The Northwest Film Center's ineffably gratifying celebration of films starring great silent-film-era starlet Janet Gaynor begins with the luminous Seventh Heaven (1927). Director Frank Borzage—who also directed Street Angel (1928) and Lucky Star (1929)—displays strikingly sophisticated techniques for the period, employing dolly shots and long tracking sequences to great effect. A classic love story set in Paris during World War I, Seventh Heaven tells the tale of a lowly street urchin (Gaynor) who finds happiness in the arms of a working man (Charles Farrell). The film helped win Gaynor the first-ever Academy Award for Best Actress (along with Street Angel, and 1928's Sunrise). Screens 7 pm Friday, Dec. 1.
Sunrise: A Song of Two Humans is arguably one of the best silent films ever made—though its subject matter, like much from the period, is somewhat maudlin. The story follows the struggle of a simple farmer (George O'Brien) to resist the murderous schemes of a vixen from the city (Margaret Livingston) as she attempts to steal him away from his innocent wife (Gaynor). Sunrise is remarkable for the empathy director F.W. Murnau engenders for his troubled characters, and for the absolutely captivating turn achieved by Gaynor in a role that might otherwise have been little more than an animated apron. Screens 7 pm Saturday, Dec. 2.

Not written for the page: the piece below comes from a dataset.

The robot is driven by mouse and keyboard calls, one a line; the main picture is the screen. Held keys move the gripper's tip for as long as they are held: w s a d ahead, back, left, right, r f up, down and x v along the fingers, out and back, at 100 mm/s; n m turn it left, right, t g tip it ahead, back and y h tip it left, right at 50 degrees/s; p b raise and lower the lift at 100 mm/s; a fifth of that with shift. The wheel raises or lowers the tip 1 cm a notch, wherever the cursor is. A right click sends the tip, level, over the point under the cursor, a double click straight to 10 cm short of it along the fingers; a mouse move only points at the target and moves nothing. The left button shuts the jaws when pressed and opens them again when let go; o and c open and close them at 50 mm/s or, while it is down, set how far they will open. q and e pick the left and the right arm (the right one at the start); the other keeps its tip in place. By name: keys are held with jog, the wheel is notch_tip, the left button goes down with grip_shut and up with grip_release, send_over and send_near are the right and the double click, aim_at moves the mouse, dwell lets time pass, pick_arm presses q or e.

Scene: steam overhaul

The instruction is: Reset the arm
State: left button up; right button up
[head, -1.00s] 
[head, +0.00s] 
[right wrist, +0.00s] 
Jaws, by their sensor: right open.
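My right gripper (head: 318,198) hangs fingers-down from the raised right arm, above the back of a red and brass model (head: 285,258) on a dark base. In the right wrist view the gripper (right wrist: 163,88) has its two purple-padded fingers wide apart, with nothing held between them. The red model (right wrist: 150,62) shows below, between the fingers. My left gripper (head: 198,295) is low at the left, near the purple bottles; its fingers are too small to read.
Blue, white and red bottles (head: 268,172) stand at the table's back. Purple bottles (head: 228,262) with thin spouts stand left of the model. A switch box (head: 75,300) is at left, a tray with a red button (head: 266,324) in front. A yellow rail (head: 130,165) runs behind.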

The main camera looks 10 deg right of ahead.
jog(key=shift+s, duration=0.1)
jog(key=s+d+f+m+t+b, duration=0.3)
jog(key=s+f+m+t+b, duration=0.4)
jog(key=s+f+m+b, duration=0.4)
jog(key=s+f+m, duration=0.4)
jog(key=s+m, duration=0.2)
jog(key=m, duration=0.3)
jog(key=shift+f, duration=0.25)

Street Angel again places Gaynor in the role of a poverty-stricken waif tempted by prostitution and accosted by police. After sounding the depths of human depravity in a desperate effort to survive the mean streets of Paris, she finds security in a love affair with a painter (Charles Farrell, in a reprise of his role in Seventh Heaven), only to see her happiness threatened by the authorities that haunt her like ghosts. The film transcends melodrama and would reduce even the most hardened of cynics to tears (yes, that's a confession!). Screens 7 pm Sunday, Dec. 3.